Im neuen Film von Lynne Ramsay spielt Joaquin Phoenix den Auftragskiller Joe, welcher darauf spezialisiert ist, entführte Personen zurückzubringen. Joe ist durch und durch gebrochen, als Kriegsveteran und ehemaliger FBI-Agent hat er so ziemlich alles gesehen, was unsere Welt an Grausamkeiten zu bieten hat, schon in seiner Kindheit wurde er selbst Opfer von häuslicher Gewalt. Diese Gebrochenheit zeigt Joe sowohl durch sein Äußeres, als auch durch sein Verhalten, ständig ist er abwesend und hat mit Halluzinationen aus seiner Vergangenheit zu kämpfen. Sein Körper und sein Geist sind mit Narben übersäht und er verbringt sein Leben komplett im Schatten. Dabei kümmert er sich rührend um seine Mutter. Als der Auftrag, die junge Tochter eines Senators zu finden, schiefgeht, hält der Wahnsinn endgültig Einzug.
Bei ‚You were never really here‘ handelt es sich um einen außergewöhnlich ruhigen und intensiven Thriller, der bestimmt nicht für jedermann gedacht ist. Hier darf kein bombastisches Blockbuster-Kino erwartet werden und auch kein actiongeladener Thriller alá ’96 Hours‘, es steht vor allem der Charakter Joe im Mittelpunkt. Dabei geht es nicht darum, dass der Zuschauer Genugtuung aufgrund der Gewalt am „Bösewicht“ erhält. Die Gewalt selbst wird fast nie direkt gezeigt, meistens wird kurz davor weggeblendet oder kurz danach aufgeblendet. Brutales wird nur direkt gezeigt, wenn es im weiteren Handlungsverlauf wichtig ist. Den ganzen Film über wirkt es, als würden wir uns direkt im Kopf von Joe befinden. Wir erleben seine Halluzinationen mit, sollen seinen Schmerz fühlen und sehen die Geschichte manchmal sogar aus seiner Perspektive. Joaquin Phoenix liefert dabei wieder mal eine absolute Glanzperformance ab, selten hat man einen so differenziert dargestellten Antihelden auf der Leinwand gesehen. Er weiß jede Sekunde zu überzeugen, niemals spielt er drüber oder drunter, sein Schauspiel ist absolut perfekt auf seinen Charakter abgestimmt. Er lebt Joe, welcher jeden Moment den endgültigen Entschluss zum Suizid treffen könnte.

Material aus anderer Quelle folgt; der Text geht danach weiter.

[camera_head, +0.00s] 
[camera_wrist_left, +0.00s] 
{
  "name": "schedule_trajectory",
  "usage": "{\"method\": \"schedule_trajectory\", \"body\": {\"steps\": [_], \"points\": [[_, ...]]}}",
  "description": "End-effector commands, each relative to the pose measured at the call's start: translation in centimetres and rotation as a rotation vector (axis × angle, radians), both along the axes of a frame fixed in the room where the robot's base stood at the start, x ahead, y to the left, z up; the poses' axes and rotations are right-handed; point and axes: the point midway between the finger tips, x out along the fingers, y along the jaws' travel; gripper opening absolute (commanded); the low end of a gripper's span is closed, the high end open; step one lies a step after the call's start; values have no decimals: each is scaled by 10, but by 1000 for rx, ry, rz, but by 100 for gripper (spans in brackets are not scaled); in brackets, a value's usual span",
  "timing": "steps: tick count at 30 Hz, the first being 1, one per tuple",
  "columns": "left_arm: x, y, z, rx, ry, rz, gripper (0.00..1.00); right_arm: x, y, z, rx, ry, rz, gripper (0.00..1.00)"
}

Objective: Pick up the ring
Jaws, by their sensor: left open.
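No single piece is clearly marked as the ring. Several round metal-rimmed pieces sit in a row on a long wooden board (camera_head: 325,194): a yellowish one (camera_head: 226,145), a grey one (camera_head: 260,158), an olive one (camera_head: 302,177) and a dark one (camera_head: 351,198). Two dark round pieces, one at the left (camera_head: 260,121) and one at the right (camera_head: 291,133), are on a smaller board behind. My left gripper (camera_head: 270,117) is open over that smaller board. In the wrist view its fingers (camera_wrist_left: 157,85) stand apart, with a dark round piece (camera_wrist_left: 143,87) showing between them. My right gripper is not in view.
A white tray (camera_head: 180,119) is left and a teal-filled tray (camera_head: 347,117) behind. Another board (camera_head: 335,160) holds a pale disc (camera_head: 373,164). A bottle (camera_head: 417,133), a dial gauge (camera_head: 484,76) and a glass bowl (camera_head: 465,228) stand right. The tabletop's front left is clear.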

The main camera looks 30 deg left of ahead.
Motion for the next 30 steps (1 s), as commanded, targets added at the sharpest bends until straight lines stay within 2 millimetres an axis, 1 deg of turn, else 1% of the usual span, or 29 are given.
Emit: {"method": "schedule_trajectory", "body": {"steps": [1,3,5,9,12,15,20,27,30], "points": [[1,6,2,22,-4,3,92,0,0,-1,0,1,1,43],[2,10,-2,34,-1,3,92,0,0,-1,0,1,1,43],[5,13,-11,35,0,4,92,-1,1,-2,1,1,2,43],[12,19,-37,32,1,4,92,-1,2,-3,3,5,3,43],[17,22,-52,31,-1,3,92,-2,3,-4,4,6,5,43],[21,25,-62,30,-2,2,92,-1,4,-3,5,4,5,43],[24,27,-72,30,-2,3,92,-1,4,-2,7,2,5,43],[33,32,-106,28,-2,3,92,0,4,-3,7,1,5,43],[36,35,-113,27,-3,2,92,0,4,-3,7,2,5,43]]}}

Die äußerst talentierte Regisseurin, welche auch das Drehbuch geschrieben hat, zeigt hier atemberaubend ihr Können. Das Geschehen soll klar eingefangen werden, dabei jedoch nicht zu viel zeigen, damit die Spannung konstant aufrechterhalten werden kann. Man weiß nie genau, was als nächstes passiert. Dabei werden jedoch keine Nerven zerfetzt, vielmehr entsteht die Spannung durch die ungewöhnliche Erzählart und durch den facettenreichen Joe. Man ist ganz nah dran, die Kamera wird ruhig geführt, oder hält auch mal ganz lange drauf. Generell handelt es sich um eine außergewöhnliche Geschichte, welche man so noch nicht gesehen hat. Dabei wird auf jegliche Hollywood-Klischees verzichtet – oft erwischt man sich selbst dabei, wie man sich die weitere Handlung nach Standard-Hollywood-Kost ausmalt, nur um kurz darauf von den weiteren Geschehnissen überrascht zu werden. Wenn Joe zum Beispiel über einem zu Boden gegangenen Gegenspieler steht, wartet man als Zuschauer darauf, dass er diesen gnadenlos und brutal hinrichtet, dann kommt es aber doch ganz anders. Musik wird dabei präzise, aber selten eingesetzt und geht von treibenden Synthesizerrythmen über ausgewählte Musikstücke, bis hin zu verstörenden Geräuschkulissen, welche den Wahnsinn und die Verzweiflung in Joe’s Kopf vermitteln.
Die Effekte sind handgemacht und genau deswegen realistisch, alles wird geradlinig und direkt erzählt und die kurze Laufzeit von 90 Minuten wird hier perfekt ausgenutzt. Auch wenn der Film anfangs etwas behebig startet, wirkt er zu keiner Sekunde gestreckt.
Fazit:
Faszinierendes, fast arthousiges und brutales Thrillerdrama, mit einer atemberaubenden Performance von Joaquin Phoenix und einer originellen Geschichte, die aber nur sehr langsam in die Gänge kommt.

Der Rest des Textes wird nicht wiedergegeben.